Check out the rest of the “Stop that, start this” series, where we expand on concepts that allow you to move away from the pains of storage past. 1. The History | 2. 2005 Wants Its Storage Provisioning Challenges Back | 3. More On Storage Provisioning and Performance | 4. No Begging for Storage Automation | 5. No More Stranding Storage

I have always been fascinated by strong historical characters, especially authors who spent the time and effort to craft a message and put pen to paper to expose it. For those not familiar with Dale Carnegie, I suggest a quick glance at his Wikipedia entry. Odds are you have been exposed to several of his writings in the course of your life and may not have known it. How to Stop Worrying and Start Living is one that has fascinated me, especially as it applies to the IT world.

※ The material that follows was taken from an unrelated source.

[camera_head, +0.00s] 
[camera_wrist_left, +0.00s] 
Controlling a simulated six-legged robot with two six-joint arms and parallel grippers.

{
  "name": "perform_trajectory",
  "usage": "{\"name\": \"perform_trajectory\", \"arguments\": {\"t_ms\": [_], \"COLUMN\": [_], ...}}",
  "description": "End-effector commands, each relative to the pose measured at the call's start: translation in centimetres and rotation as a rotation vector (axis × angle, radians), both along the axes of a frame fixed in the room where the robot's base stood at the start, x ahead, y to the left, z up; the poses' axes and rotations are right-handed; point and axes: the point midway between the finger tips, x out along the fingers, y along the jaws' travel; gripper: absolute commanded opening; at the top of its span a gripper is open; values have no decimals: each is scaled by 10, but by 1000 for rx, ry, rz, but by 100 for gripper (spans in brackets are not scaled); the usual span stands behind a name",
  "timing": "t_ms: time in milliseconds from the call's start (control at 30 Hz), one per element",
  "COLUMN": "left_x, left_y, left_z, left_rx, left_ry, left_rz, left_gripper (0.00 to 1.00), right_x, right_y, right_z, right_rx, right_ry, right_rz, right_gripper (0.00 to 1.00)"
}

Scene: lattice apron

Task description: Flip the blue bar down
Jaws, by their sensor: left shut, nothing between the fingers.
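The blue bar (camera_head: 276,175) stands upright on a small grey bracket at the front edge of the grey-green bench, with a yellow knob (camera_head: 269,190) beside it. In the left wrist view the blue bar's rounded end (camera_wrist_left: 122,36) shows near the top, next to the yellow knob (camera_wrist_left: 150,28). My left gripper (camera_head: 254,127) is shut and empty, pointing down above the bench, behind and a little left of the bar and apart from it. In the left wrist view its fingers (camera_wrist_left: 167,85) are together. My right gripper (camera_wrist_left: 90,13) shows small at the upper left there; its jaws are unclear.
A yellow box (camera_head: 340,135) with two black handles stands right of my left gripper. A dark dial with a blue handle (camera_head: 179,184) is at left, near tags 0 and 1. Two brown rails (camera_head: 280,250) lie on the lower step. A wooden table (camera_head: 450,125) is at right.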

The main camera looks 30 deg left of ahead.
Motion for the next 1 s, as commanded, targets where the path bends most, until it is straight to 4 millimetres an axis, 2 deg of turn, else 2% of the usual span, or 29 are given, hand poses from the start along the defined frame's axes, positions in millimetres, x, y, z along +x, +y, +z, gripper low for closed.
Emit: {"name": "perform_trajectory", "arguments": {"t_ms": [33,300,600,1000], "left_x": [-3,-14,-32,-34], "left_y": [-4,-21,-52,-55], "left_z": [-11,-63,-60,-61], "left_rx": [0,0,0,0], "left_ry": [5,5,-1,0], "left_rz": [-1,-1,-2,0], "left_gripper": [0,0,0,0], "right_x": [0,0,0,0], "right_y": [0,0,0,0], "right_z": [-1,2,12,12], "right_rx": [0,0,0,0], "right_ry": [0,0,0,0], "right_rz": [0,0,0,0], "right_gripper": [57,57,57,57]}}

As someone who spent 15 years on the end user side of IT, I spent a lot of time worrying about the various technologies I was enacting, how they would hold up to the challenges that seemed to pop up out of the blue. With this said, we’re starting a new series here on the blog, the goal of which is to expand upon some storage concepts that can allow you, the customer, to worry less and focus more on the future without having to fret about the past.

Throughout the series, we’ll cover things you should stop doing in storage. I’ll discuss a few of them broadly in this, Part I.

 

Long, long ago, in 1987 …

In 1987, researchers at Berkeley California (Patterson, Gibson, and Katz) released a paper titled A Case for Redundant Arrays of Inexpensive Disks (RAID), collectively known within the storage industry as “the Berkeley RAID paper.” Contained within, the researchers noted that a redundant array of inexpensive disks were preferable to a single large expensive array not only in terms of cost, but as well as providing superior data protection and performance. Taking this theory and putting it into practice, the modern storage industry was born and has relied upon RAID ever since.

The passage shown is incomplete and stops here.